WHAT YOU NEED TO DO: The lines to print start at the one containing "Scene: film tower" and end at the one containing "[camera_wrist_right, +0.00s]"; print them exactly, ends included, and only them.

DATASET CONTENT:
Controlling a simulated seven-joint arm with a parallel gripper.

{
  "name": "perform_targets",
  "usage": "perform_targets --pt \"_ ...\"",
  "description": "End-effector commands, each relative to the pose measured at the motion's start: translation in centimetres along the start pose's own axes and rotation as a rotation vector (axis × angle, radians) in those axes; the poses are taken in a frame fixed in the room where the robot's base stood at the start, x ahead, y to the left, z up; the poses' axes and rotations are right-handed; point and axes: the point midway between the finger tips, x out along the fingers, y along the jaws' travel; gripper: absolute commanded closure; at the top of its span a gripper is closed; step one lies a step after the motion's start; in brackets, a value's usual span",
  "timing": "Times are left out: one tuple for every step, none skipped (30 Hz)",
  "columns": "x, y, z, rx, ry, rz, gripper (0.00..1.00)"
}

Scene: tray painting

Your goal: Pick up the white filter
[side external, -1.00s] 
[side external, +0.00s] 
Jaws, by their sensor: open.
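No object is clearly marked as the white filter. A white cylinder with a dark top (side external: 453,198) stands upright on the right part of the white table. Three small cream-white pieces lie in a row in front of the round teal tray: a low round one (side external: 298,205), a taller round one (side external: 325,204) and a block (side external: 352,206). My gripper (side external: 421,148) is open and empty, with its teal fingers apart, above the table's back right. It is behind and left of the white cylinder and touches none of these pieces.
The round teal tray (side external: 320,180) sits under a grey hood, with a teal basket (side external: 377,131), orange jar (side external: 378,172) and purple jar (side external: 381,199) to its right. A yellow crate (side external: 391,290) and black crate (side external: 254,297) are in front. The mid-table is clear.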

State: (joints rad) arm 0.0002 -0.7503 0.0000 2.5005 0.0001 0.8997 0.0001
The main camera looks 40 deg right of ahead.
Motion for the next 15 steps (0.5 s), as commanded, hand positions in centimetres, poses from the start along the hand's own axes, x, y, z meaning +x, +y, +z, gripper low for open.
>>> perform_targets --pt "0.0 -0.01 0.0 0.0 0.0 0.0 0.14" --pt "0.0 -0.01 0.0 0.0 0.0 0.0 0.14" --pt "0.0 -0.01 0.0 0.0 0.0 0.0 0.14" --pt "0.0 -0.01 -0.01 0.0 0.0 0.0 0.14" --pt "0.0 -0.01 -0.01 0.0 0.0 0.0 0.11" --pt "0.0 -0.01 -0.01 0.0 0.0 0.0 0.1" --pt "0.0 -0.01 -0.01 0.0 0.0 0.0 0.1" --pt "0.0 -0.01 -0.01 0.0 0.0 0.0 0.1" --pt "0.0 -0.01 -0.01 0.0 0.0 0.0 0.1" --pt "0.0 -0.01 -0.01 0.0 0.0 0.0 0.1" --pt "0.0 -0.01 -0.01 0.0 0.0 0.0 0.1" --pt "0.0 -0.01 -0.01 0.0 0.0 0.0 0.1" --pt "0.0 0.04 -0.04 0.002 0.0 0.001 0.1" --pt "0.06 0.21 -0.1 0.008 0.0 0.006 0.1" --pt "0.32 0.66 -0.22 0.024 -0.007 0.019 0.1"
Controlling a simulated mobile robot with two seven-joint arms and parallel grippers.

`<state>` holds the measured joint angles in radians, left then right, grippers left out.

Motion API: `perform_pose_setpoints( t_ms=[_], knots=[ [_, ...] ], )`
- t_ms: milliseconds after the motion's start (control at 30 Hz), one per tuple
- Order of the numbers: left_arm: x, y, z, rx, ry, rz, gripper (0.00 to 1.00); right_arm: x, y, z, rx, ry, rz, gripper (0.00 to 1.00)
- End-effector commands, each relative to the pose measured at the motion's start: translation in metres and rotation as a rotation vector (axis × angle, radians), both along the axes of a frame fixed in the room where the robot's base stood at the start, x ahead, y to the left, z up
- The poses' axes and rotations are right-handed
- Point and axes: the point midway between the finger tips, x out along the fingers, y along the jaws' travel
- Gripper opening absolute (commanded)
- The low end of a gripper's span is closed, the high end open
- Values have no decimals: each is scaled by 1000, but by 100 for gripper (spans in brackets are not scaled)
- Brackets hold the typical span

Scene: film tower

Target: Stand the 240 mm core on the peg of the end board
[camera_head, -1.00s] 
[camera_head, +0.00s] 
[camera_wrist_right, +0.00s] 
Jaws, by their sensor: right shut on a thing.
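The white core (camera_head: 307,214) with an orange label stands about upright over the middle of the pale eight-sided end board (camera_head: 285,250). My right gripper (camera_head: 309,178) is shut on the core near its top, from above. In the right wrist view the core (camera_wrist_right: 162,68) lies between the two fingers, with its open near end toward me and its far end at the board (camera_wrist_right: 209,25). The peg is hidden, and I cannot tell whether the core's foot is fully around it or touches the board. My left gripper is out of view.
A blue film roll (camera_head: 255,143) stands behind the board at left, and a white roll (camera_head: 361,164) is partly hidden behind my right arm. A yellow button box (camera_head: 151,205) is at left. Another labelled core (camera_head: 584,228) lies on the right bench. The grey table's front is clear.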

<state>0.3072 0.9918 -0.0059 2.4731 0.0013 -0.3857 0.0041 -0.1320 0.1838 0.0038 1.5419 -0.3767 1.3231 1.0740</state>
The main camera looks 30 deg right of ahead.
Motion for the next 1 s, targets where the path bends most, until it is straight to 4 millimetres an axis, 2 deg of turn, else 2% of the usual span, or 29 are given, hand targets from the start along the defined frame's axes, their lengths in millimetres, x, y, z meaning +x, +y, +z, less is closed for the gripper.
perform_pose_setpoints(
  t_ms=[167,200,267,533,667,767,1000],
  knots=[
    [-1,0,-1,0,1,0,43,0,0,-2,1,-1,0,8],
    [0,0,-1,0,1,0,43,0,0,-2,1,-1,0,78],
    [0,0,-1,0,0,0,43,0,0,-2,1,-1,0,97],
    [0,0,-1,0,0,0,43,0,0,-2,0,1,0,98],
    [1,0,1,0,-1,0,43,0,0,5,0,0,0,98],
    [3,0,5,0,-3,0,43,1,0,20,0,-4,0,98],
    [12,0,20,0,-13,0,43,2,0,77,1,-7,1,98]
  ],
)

SOLUTION FOR THIS PROBLEM:
Scene: film tower

Target: Stand the 240 mm core on the peg of the end board
[camera_head, -1.00s] 
[camera_head, +0.00s] 
[camera_wrist_right, +0.00s] 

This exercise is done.